Best International Film - The Girl with the Needle. As you know from Fab Films Pt. 3, I am a huge fan of this movie. The cinematography, performances and screenplay are so powerful and work together to bring you squarely into this world, and into the protagonist’s dilemma. No one is morally good or bad in this film, and it has you on the edge of your seat the entire time. It’s so murky and alive in every way!
Best Director - Sean Baker, Anora. I think he did so much with this movie, from casting and directing an incredible ensemble, to meshing moments of slapstick comedy (in the courtroom) with devastating heartbreak (the end scene). I don’t think it’s a perfect movie but it’s certainly alive and I think that feeling of aliveness is what the director brings. I also loved his radical speech at the Independent Spirit Awards!
Best Supporting Actress - Zoe Saldaña for Emilia Pérez. I think I’m one of the waning few (according to the internet) that like Emilia Pérez, I really took it as an over-exaggerated opera that used dramatic and provocative plot points to explore timeless themes of human nature and tragedy. At the same time I very much understand and agree with its critics: I think the director tried to make the film in a vacuum and movies do not live in a politics-free world. Regardless of that, Zoe Saldaña’s performance was incredible — the singing, dancing, her lightness, and tragedy. She carried the movie through from the first scene to the last (doesn’t that make her the Lead Actress? Whatever). (Snub: Aunjanue Ellis-Taylor in Nickel Boys, Michele Austin in Hard Truths)
Best Supporting Actor - Kieran Culkin in A Real Pain. You just cannot take your eyes off him! Even though he’s a difficult character (the distance we have from him via the screen is a welcome one!), you want the film to return to him at all times. He’s in so much pain, while also trying to create so much joy, in such conflict about how to live. (Snub: Clarence Maclin in Sing Sing)
Best Score - Umm where is Challengers on this list of nominations??! This is all I have to say about that. Moving on.
Best Screenplay - The Brutalist. This 3+ hour film had me in its grasp from beginning to end. You can’t do that without an incredible screenplay! I actually thought this was a true story for a while (see note on production design above). I thought it had to be: otherwise how was the story of this man’s life so rich and complicated and detailed?!
Best Adapted Screenplay - Nickel Boys. Nickel Boys is a beautiful and heartbreaking story, woven with fiction and fact throughout the film.
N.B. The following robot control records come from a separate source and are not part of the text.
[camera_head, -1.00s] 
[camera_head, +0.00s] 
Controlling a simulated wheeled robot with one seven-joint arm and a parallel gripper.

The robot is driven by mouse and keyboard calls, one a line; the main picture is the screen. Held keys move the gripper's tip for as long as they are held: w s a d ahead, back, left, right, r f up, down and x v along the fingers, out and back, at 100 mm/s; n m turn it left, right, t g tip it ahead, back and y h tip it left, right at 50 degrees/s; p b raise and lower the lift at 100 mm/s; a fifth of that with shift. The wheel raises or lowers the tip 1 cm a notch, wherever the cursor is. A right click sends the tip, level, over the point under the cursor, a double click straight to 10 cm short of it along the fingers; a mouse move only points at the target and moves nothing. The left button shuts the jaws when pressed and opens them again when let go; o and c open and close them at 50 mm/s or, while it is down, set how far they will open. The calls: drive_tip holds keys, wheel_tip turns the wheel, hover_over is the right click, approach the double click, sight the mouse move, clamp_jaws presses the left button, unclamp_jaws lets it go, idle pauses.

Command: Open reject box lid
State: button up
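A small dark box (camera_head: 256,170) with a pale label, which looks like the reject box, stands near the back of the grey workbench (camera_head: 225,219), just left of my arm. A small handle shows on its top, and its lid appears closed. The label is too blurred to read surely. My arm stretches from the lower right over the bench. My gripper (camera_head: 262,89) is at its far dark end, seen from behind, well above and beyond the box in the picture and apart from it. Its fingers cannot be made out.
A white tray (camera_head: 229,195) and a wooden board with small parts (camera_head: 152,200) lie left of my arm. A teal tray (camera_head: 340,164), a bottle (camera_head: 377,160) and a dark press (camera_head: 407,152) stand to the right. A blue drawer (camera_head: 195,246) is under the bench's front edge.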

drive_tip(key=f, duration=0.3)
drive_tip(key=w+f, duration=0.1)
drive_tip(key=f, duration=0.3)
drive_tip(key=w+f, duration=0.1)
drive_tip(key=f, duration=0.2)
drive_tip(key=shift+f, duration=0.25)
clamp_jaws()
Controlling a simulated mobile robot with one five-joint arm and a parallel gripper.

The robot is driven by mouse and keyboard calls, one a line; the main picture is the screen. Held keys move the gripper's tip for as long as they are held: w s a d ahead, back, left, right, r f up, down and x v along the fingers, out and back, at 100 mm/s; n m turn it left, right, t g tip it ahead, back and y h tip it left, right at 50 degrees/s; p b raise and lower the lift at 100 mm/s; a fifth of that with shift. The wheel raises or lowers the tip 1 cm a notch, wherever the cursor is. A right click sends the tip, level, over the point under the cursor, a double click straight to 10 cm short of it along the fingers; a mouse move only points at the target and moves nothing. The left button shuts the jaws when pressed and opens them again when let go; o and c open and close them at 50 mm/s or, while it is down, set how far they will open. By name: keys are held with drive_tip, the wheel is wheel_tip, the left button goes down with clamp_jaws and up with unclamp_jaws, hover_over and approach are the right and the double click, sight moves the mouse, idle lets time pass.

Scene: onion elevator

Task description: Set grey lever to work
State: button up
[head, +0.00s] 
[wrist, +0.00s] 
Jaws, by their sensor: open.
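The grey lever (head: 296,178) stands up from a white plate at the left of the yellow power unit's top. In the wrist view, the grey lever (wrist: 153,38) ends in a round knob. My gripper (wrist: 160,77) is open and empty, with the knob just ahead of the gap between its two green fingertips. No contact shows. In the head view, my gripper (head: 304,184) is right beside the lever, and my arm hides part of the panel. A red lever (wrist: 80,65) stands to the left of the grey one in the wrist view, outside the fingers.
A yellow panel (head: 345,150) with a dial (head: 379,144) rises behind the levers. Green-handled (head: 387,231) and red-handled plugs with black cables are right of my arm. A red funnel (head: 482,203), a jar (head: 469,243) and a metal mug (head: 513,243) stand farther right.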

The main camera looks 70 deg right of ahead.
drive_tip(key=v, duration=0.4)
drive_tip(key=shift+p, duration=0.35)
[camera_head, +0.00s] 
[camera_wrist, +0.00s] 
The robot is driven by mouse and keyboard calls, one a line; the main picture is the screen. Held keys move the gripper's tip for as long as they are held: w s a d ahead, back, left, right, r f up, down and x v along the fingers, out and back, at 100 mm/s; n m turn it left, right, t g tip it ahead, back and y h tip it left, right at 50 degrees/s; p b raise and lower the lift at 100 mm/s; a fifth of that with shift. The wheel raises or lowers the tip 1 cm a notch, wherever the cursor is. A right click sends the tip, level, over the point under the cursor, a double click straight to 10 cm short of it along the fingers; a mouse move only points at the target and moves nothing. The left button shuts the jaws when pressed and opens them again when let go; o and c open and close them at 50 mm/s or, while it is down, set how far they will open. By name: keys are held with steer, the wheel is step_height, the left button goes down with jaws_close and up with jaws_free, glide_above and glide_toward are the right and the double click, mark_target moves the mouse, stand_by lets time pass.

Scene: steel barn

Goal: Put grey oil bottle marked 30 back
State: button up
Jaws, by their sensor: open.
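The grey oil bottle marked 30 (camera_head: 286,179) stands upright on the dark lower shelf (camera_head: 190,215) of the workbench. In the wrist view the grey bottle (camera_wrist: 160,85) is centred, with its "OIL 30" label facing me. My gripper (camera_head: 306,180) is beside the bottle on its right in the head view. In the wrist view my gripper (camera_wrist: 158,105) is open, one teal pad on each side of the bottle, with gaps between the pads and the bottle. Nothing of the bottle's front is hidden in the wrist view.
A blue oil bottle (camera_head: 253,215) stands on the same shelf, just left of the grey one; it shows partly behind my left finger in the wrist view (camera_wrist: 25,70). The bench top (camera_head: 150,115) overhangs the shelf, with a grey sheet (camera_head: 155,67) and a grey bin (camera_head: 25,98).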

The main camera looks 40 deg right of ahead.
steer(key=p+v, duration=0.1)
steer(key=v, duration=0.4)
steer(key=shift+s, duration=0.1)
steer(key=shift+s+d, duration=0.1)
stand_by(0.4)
A screenplay is just a blueprint for a film, but clearly the screenplay wasn’t afraid to change perspective, jump time, utilize mixed medias. It contains hyper-specific personal details and large structural horrors in the same breath. It’s devastating and triumphant at once and laid the groundwork for a truly bold film.
Best Cinematography - Nosferatu, or The Brutalist or Nickel Boys. Each of these films approaches the cinematography of the film in such a unique way. In Nosferatu, shadows are the storytelling — from the literal shadow that is Nosferatu, to the chiaroscuro play of light and dark in so many frames. The imagery feels both mythic and based in human misery. In The Brutalist, the colors are stunning — alive and sad at the same time. It feels full of texture, like you want to reach out and touch all the materials Lazlo’s building with. His architectural work cleverly incorporates sunlight and you feel like this film wields the power of light as well: the substance and the style are in conversation. Then in Nickel Boys, this is a brilliant example of how cinematography is in service of storytelling. By putting the audience in a first-person POV, this is the cinematic “empathy machine” as it’s most powerful. This creates the sense that you are the characters, and that the characters are each another (which, if you’ve seen the film, is part of the plot, perfectly melding form <> function). Not to mention, the director RaMell Ross was the camera operator: what we see is exactly what he wants us to see, whether that’s the texture on someone’s hand or the piercing stare of a grandmother.
Best Costumes - Wicked. Every single costume in this movie is a piece of art. Even the background characters have some of the most mind-blowing costumes — when the women go to Emerald City my eyes were swimming in sea of imaginative shapes and fabrics. I’d never seen costumes like that before!
Best Editing - Umm where is Challengers on this list of nominations??! From the fast-paced tennis matches to the one-take dorm room scene, the edit made this movie what it is. But okay fine, my Oscar goes to Conclave…that is a tightly-wound film!